━━ DATASET RECORDS ━━

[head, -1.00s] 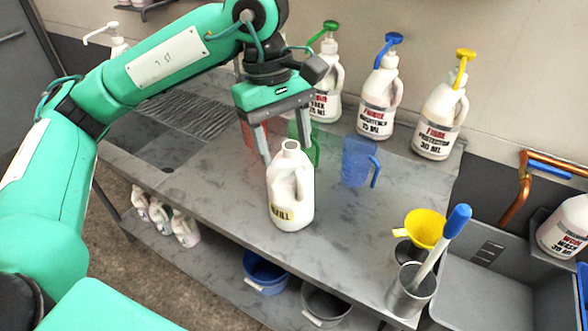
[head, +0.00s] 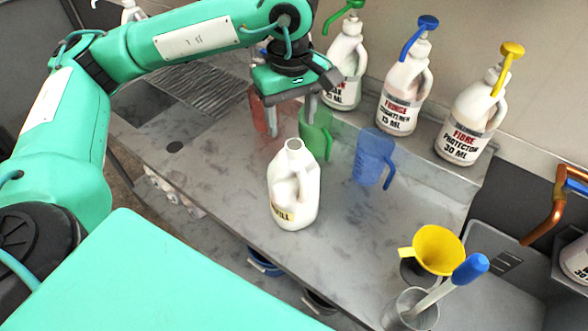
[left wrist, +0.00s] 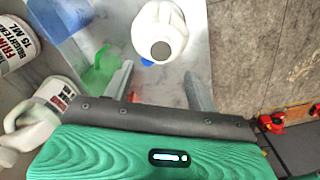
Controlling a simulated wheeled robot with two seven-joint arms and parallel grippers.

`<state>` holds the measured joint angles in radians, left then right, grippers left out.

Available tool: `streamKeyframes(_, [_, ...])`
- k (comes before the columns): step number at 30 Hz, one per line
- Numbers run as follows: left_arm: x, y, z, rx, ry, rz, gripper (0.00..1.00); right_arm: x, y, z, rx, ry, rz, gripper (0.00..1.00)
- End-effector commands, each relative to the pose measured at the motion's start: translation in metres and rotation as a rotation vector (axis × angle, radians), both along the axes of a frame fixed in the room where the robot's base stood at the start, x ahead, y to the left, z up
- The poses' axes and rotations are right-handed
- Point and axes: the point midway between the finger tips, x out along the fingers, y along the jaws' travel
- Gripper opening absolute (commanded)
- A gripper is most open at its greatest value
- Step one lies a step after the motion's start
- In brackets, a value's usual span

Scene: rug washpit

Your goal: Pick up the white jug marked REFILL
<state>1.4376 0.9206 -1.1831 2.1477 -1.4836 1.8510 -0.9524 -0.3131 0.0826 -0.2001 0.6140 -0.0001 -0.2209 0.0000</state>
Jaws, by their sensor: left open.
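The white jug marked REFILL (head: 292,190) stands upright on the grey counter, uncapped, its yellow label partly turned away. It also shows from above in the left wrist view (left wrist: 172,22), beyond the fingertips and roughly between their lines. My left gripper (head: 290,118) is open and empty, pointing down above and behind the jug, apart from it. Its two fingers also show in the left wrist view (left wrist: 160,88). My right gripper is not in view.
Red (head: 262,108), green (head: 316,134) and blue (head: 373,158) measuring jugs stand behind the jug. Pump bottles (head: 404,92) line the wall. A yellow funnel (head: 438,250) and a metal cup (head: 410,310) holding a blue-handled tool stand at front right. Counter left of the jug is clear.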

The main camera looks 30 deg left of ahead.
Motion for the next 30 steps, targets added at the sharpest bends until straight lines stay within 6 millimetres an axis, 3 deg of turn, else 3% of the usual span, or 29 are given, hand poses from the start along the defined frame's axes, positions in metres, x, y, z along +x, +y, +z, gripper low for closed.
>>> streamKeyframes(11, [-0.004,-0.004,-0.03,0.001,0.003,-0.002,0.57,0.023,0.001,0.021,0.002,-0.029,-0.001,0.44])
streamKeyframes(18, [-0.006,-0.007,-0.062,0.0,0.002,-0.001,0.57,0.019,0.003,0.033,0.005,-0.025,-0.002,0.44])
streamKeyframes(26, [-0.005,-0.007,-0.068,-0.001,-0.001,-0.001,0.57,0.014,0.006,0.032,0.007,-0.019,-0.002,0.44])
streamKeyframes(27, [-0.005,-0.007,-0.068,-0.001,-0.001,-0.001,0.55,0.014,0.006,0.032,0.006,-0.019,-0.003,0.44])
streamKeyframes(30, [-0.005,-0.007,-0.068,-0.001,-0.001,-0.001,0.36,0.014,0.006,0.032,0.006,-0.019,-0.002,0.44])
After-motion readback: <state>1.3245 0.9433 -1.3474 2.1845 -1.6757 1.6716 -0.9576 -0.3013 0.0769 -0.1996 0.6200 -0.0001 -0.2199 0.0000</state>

━━━
━━ DATASET RECORDS ━━

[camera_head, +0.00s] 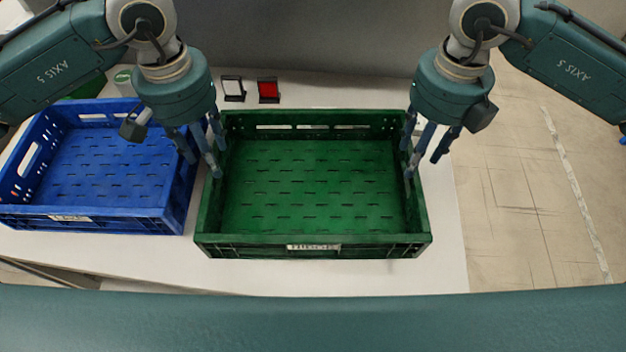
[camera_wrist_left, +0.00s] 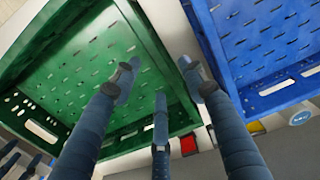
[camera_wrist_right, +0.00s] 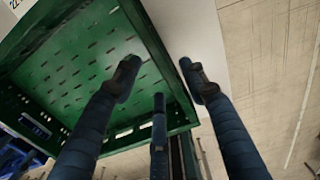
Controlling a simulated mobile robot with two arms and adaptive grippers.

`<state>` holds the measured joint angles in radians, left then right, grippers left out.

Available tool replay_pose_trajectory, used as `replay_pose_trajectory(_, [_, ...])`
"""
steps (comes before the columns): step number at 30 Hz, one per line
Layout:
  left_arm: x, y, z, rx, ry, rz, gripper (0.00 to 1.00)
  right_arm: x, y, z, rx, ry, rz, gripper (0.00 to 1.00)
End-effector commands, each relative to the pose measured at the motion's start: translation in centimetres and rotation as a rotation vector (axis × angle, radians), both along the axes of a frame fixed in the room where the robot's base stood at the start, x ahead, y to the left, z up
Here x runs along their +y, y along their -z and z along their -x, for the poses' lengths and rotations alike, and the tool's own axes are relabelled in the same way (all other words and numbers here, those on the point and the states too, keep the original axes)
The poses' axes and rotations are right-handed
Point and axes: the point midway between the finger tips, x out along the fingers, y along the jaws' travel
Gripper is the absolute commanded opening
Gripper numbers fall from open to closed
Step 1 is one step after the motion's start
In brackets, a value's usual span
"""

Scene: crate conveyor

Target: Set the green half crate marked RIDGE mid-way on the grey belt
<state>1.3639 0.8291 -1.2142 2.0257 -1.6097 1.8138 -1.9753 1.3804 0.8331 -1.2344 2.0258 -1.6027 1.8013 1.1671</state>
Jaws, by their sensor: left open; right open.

━━━

Look through the entries above and list every line containing "Controlling".

Controlling a simulated wheeled robot with two seven-joint arms and parallel grippers.
Controlling a simulated mobile robot with two arms and adaptive grippers.

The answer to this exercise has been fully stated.